Taking the pricipal value has no influence as there is no singularity on the imaginary r-axis.

Maybe this is already the result expected by user127054.

As for a step-by-step approach I would recommend taking the indefinite integral which would give the antiderivative. But in this case MMA does not provide the antiderivative.

More details:

Transforming the integral to the real axis by letting r -> I s we have for the integrand (to be taken between s = 0 and s = +inf)

I Exp[r^2/(2 M^2)] (b^2 - 3 r^2)^2 (Abs[b^2 + r^2] - (b^2 - r^2))/(
   r (r^2 - b^2)) /. r -> I s // Simplify

(*
Out[294]= (E^(-(s^2/(
  2 M^2))) (b^2 + 3 s^2)^2 (b^2 + s^2 - Abs[b^2 - s^2]))/(s (b^2 + s^2))
*)

It seems that there is a singularity at s = 0.

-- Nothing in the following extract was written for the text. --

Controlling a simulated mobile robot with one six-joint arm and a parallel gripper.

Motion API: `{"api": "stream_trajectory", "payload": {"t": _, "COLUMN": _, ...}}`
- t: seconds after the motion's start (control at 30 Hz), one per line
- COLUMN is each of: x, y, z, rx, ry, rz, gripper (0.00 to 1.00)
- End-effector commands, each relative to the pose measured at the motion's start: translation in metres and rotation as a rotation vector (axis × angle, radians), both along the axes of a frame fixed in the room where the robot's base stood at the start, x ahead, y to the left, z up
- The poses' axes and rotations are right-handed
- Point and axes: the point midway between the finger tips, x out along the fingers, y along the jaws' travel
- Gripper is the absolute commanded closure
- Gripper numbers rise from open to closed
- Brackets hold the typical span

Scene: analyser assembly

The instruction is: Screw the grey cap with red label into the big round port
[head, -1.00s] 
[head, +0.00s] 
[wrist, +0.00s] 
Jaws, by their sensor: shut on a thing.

But let us look at the series expansion and observe that b^2 > s^2 since s->0 and b>0:

Simplify[Series[%, {s, 0, 2}] // Normal, b^2 > s^2]

(*
Out[295]= 5 s^3 + b^2 (2 s - s^3/(2 M^2))
*)

Hence there is no singularity at s = 0 and therefore none on the positive s axis. Hence taking the principal has no effect on the result.

Series expansion in b of the result are (for M->1)

at b = 0

Series[f2 /. M -> 1, {b, 0, 4}, Assumptions -> b > 0] // Normal

(*
Out[304]= 18 b^2 + b^4 (4 EulerGamma - 4 Log[2] + 8 Log[b])
*)

at b = inf

Series[f2 /. M -> 1, {b, \[Infinity], 4}, Assumptions -> b > 0] // Normal

(*
Out[306]= 10 b^2 + 16 - 64/b^2 + 384/b^4
*)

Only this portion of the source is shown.